**Instructions to follow:** Look through the listing below for the line containing "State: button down". Copy it and each line after it up to and including the line containing "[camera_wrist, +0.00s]", exactly, leaving out pictures.

◆ ◆ ◆

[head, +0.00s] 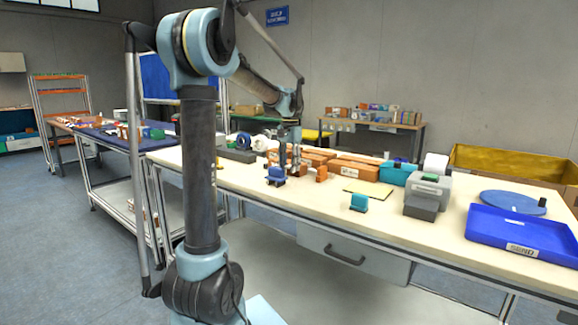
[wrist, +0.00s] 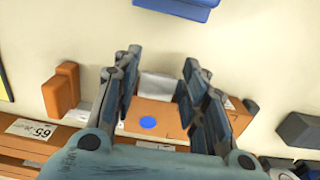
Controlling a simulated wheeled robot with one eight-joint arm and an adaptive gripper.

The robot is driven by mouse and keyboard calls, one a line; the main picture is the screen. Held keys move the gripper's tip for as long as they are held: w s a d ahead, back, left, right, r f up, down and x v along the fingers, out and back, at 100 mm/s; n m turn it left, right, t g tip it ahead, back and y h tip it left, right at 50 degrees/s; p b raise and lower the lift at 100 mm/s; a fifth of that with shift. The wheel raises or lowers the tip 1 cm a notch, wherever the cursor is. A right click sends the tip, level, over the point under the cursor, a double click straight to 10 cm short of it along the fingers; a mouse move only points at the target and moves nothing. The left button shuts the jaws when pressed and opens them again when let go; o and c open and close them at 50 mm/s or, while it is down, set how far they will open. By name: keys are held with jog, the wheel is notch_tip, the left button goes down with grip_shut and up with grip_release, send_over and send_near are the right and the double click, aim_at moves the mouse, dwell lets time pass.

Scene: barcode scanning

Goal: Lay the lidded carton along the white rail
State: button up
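My gripper (wrist: 160,80) is open, its two fingers apart above a brown carton (wrist: 178,112) with a blue dot and a pale patch. The carton extends past the right finger, and I cannot tell whether the fingers touch it. In the head view my gripper (head: 296,166) is low over the table, among brown cartons (head: 357,170). Which carton is the lidded one is not clear. I cannot make out the white rail for certain in either view.
An orange-brown block (wrist: 62,90) stands beside the gripper. A labelled carton (wrist: 35,131) lies near it. A blue item (head: 275,175) is in front. A teal item (head: 358,202), grey device (head: 428,193) and blue tray (head: 522,237) stand rightward. The table's front strip is mostly clear.

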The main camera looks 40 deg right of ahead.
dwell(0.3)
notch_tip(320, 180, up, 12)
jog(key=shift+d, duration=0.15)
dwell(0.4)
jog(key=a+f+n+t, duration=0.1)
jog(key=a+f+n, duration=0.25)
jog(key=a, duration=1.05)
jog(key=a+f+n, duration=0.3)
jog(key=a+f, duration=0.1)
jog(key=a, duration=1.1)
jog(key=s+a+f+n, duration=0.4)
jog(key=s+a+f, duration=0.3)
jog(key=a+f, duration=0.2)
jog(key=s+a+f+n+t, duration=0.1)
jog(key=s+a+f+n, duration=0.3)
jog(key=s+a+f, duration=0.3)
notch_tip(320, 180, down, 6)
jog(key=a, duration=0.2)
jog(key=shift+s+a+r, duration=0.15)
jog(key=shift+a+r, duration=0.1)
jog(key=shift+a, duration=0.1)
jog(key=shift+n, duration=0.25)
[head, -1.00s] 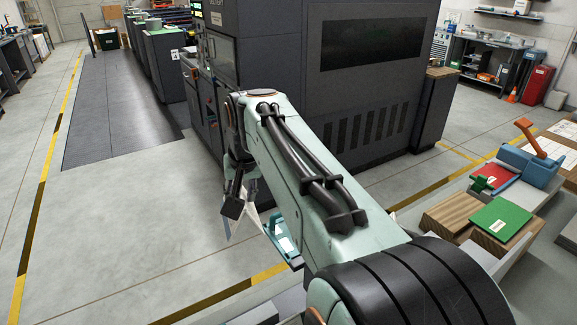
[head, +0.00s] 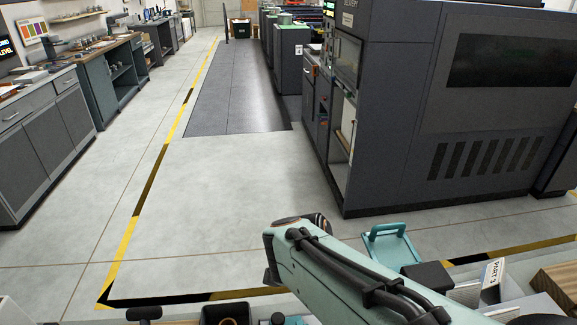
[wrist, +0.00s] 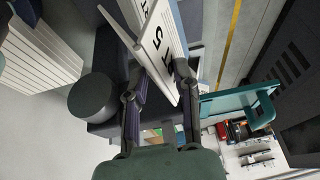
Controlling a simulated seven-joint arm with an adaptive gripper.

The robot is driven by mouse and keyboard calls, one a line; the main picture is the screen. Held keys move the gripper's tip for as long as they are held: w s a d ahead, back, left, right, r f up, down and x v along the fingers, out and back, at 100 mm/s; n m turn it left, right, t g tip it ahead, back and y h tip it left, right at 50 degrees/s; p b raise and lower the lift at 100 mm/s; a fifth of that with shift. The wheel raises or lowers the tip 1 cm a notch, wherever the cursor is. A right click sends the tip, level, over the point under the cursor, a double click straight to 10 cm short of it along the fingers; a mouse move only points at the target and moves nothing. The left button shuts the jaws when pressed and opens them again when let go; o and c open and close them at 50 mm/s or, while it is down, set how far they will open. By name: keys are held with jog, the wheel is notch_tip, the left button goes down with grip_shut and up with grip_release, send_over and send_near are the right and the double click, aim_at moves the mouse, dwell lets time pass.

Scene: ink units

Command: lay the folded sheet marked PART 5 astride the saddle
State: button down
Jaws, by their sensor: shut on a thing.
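In the wrist view my gripper (wrist: 158,78) is shut on a folded white sheet (wrist: 160,38). A large black 5 and part of a line of black letters show on the sheet, which hangs tilted with its lower corner between the fingers. In the head view my gripper and this sheet are hidden below or behind my arm. I cannot make out the saddle for certain in either view.
A teal frame with a handle (head: 390,246) stands beyond my arm; it also shows in the wrist view (wrist: 240,103). Right of it is a sheet marked PART 3 (head: 492,272). A dark press (head: 400,150) stands behind. A ribbed white stack (wrist: 45,52) and a dark cylinder (wrist: 95,97) are left of my gripper.

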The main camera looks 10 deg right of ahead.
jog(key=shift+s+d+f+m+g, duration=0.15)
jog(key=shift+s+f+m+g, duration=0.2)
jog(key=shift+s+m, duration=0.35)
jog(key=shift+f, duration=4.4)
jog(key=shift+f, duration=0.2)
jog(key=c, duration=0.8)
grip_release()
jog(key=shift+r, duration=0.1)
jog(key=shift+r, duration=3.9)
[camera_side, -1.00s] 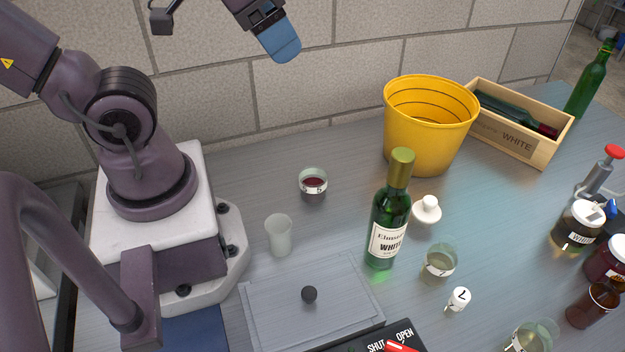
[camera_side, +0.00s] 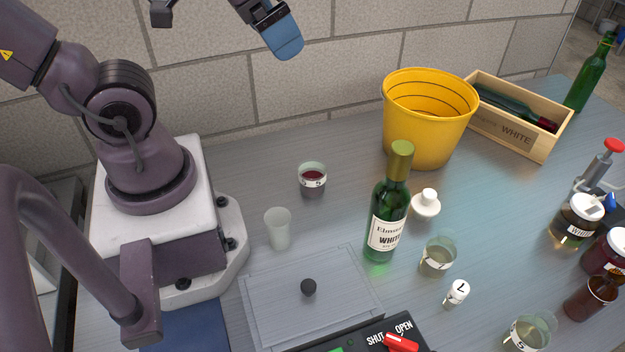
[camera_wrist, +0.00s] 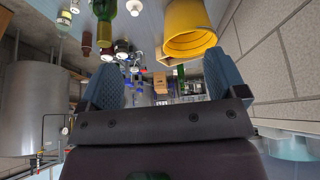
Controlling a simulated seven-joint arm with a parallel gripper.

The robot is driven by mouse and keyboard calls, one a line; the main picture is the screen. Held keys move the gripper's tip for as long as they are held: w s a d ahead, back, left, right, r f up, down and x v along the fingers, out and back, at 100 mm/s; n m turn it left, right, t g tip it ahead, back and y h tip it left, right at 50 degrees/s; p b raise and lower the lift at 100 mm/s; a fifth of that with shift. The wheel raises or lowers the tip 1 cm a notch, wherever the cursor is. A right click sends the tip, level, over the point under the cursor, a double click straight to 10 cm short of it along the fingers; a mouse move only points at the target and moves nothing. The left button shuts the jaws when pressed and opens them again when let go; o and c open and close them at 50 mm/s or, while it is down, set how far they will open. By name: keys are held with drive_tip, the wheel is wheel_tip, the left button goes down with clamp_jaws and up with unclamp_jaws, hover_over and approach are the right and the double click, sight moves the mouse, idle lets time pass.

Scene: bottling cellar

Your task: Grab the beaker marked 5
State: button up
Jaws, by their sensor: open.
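A small glass beaker (camera_side: 312,180) with dark red liquid stands upright left of the bucket; its mark looks like a 5. A beaker of pale liquid (camera_side: 437,257) stands right of the green bottle; its mark is hard to read, perhaps a 7. Another pale beaker (camera_side: 530,332) at the front right edge carries a mark that also resembles a 5, not clearly legible. My gripper (camera_wrist: 162,66) is open and empty in the wrist view, fingers wide apart. In the side view only a blue fingertip (camera_side: 285,40) shows clearly, high above the bench and well away from every beaker.
A yellow bucket (camera_side: 425,135), wooden bottle crate (camera_side: 510,140) and tall green wine bottle (camera_side: 385,225) stand around the beakers. A frosted cup (camera_side: 279,230) is near the red beaker. A lidded panel (camera_side: 270,300) and a red-handled switch box (camera_side: 400,342) lie in front.

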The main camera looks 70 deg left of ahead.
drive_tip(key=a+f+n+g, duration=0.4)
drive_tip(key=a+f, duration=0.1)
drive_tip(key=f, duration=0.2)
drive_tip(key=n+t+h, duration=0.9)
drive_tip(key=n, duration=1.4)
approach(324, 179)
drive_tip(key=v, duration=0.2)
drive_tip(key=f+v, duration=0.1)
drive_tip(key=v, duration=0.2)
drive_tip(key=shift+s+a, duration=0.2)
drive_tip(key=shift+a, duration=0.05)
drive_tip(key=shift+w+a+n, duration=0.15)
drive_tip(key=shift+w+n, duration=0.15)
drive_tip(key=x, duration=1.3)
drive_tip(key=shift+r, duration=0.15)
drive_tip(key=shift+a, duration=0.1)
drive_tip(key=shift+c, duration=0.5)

◆ ◆ ◆

**Expected answer:**
State: button down
Jaws, by their sensor: shut on a thing.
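In the wrist view my gripper (wrist: 158,78) is shut on a folded white sheet (wrist: 160,38). A large black 5 and part of a line of black letters show on the sheet, which hangs tilted with its lower corner between the fingers. In the head view my gripper and this sheet are hidden below or behind my arm. I cannot make out the saddle for certain in either view.
A teal frame with a handle (head: 390,246) stands beyond my arm; it also shows in the wrist view (wrist: 240,103). Right of it is a sheet marked PART 3 (head: 492,272). A dark press (head: 400,150) stands behind. A ribbed white stack (wrist: 45,52) and a dark cylinder (wrist: 95,97) are left of my gripper.

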The main camera looks 10 deg right of ahead.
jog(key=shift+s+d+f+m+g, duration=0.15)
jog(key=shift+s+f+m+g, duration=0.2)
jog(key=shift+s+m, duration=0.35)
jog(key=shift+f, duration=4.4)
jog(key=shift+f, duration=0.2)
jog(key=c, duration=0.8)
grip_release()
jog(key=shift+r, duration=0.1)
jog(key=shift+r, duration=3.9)
[camera_side, -1.00s] 
[camera_side, +0.00s] 
[camera_wrist, +0.00s] 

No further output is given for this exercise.